PROBLEM REQUIREMENTS. All the data must come back unchanged, except that pictures are left out.

* start RECORDS FOR THIS EXERCISE *

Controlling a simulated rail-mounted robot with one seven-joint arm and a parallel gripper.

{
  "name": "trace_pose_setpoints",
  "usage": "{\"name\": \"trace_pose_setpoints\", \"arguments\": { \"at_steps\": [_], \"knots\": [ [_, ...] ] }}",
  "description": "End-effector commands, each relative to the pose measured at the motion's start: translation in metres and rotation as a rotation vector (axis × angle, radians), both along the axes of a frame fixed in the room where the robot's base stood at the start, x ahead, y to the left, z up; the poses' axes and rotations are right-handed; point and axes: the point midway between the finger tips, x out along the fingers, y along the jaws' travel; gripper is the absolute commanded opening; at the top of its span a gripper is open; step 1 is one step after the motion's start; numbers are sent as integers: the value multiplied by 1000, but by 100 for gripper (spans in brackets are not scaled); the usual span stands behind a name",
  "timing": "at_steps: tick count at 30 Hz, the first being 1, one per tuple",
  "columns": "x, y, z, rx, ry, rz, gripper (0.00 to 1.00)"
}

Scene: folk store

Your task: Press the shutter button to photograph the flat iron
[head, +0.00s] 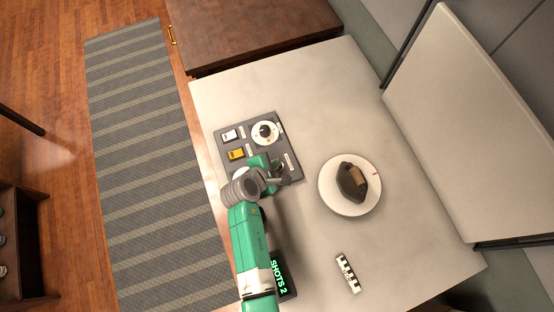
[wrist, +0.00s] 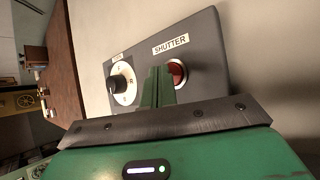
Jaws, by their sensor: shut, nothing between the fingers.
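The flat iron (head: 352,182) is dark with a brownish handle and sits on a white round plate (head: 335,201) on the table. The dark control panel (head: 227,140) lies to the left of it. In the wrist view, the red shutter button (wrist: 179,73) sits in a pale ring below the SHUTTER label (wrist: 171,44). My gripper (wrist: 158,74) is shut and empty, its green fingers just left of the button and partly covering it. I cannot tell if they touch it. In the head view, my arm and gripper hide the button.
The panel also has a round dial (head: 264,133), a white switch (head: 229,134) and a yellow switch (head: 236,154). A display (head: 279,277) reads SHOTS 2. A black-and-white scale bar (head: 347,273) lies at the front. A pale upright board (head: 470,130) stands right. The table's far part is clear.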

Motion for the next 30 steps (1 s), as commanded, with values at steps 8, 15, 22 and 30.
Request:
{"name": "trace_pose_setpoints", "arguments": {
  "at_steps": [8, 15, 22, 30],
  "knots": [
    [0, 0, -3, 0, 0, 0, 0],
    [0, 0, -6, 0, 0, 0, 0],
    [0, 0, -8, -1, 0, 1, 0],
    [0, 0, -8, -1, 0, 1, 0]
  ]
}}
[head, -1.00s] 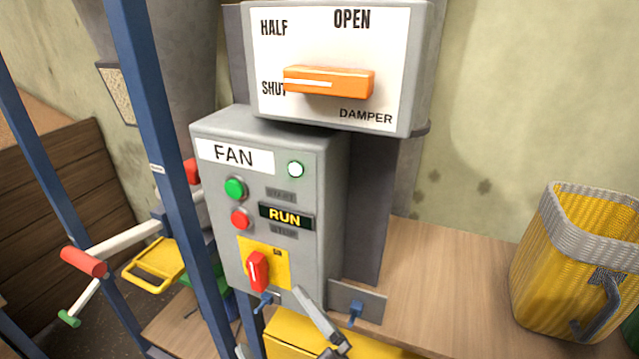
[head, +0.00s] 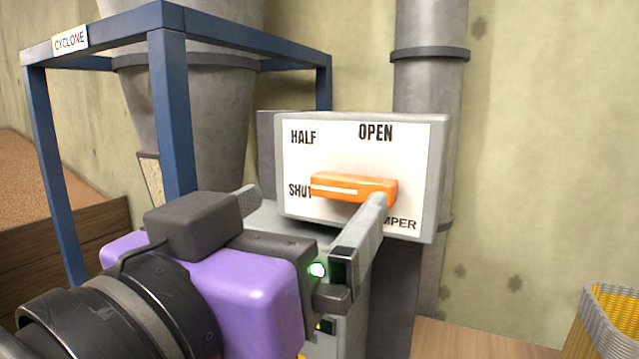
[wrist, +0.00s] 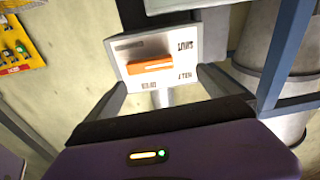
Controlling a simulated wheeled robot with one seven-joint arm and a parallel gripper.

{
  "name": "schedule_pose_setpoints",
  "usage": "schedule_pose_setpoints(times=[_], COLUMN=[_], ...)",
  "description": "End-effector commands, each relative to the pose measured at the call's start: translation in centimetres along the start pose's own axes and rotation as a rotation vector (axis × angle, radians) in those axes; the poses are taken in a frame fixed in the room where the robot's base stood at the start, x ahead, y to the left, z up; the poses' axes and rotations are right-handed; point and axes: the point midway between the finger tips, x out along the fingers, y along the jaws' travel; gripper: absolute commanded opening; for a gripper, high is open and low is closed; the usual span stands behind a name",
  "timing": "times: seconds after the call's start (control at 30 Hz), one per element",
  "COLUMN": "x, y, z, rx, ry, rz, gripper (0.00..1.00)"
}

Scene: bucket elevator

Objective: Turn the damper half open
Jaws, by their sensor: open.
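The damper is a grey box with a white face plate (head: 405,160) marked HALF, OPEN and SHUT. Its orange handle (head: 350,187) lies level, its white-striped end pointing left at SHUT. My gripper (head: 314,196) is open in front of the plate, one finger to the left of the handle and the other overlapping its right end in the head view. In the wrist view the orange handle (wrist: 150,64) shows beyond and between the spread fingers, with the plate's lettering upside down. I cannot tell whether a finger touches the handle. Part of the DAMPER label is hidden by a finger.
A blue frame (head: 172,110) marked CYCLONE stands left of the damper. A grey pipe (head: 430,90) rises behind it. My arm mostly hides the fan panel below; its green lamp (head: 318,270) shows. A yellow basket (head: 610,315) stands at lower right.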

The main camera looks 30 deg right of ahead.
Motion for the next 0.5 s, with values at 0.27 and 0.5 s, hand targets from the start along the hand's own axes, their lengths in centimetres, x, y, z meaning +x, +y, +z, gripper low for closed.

* end RECORDS FOR THIS EXERCISE *

WRITTEN RESPONSE.
Controlling a simulated rail-mounted robot with one seven-joint arm and a parallel gripper.

{
  "name": "trace_pose_setpoints",
  "usage": "{\"name\": \"trace_pose_setpoints\", \"arguments\": { \"at_steps\": [_], \"knots\": [ [_, ...] ] }}",
  "description": "End-effector commands, each relative to the pose measured at the motion's start: translation in metres and rotation as a rotation vector (axis × angle, radians), both along the axes of a frame fixed in the room where the robot's base stood at the start, x ahead, y to the left, z up; the poses' axes and rotations are right-handed; point and axes: the point midway between the finger tips, x out along the fingers, y along the jaws' travel; gripper is the absolute commanded opening; at the top of its span a gripper is open; step 1 is one step after the motion's start; numbers are sent as integers: the value multiplied by 1000, but by 100 for gripper (spans in brackets are not scaled); the usual span stands behind a name",
  "timing": "at_steps: tick count at 30 Hz, the first being 1, one per tuple",
  "columns": "x, y, z, rx, ry, rz, gripper (0.00 to 1.00)"
}

Scene: folk store

Your task: Press the shutter button to photograph the flat iron
[head, +0.00s] 
[wrist, +0.00s] 
Jaws, by their sensor: shut, nothing between the fingers.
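The flat iron (head: 352,182) is dark with a brownish handle and sits on a white round plate (head: 335,201) on the table. The dark control panel (head: 227,140) lies to the left of it. In the wrist view, the red shutter button (wrist: 179,73) sits in a pale ring below the SHUTTER label (wrist: 171,44). My gripper (wrist: 158,74) is shut and empty, its green fingers just left of the button and partly covering it. I cannot tell if they touch it. In the head view, my arm and gripper hide the button.
The panel also has a round dial (head: 264,133), a white switch (head: 229,134) and a yellow switch (head: 236,154). A display (head: 279,277) reads SHOTS 2. A black-and-white scale bar (head: 347,273) lies at the front. A pale upright board (head: 470,130) stands right. The table's far part is clear.

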Motion for the next 30 steps (1 s), as commanded, with values at steps 8, 15, 22 and 30.
Request:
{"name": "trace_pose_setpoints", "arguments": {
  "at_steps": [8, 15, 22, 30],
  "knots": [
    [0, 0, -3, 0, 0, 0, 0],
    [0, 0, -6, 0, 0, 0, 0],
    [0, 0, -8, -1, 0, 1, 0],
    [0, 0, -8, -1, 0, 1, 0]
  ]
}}
[head, -1.00s] 
[head, +0.00s] 
[wrist, +0.00s] 
Controlling a simulated wheeled robot with one seven-joint arm and a parallel gripper.

{
  "name": "schedule_pose_setpoints",
  "usage": "schedule_pose_setpoints(times=[_], COLUMN=[_], ...)",
  "description": "End-effector commands, each relative to the pose measured at the call's start: translation in centimetres along the start pose's own axes and rotation as a rotation vector (axis × angle, radians) in those axes; the poses are taken in a frame fixed in the room where the robot's base stood at the start, x ahead, y to the left, z up; the poses' axes and rotations are right-handed; point and axes: the point midway between the finger tips, x out along the fingers, y along the jaws' travel; gripper: absolute commanded opening; for a gripper, high is open and low is closed; the usual span stands behind a name",
  "timing": "times: seconds after the call's start (control at 30 Hz), one per element",
  "COLUMN": "x, y, z, rx, ry, rz, gripper (0.00..1.00)"
}

Scene: bucket elevator

Objective: Turn the damper half open
Jaws, by their sensor: open.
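The damper is a grey box with a white face plate (head: 405,160) marked HALF, OPEN and SHUT. Its orange handle (head: 350,187) lies level, its white-striped end pointing left at SHUT. My gripper (head: 314,196) is open in front of the plate, one finger to the left of the handle and the other overlapping its right end in the head view. In the wrist view the orange handle (wrist: 150,64) shows beyond and between the spread fingers, with the plate's lettering upside down. I cannot tell whether a finger touches the handle. Part of the DAMPER label is hidden by a finger.
A blue frame (head: 172,110) marked CYCLONE stands left of the damper. A grey pipe (head: 430,90) rises behind it. My arm mostly hides the fan panel below; its green lamp (head: 318,270) shows. A yellow basket (head: 610,315) stands at lower right.

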The main camera looks 30 deg right of ahead.
Motion for the next 0.5 s, with values at 0.27 and 0.5 s, hand targets from the start along the hand's own axes, their lengths in centimetres, x, y, z meaning +x, +y, +z, gripper low for closed.

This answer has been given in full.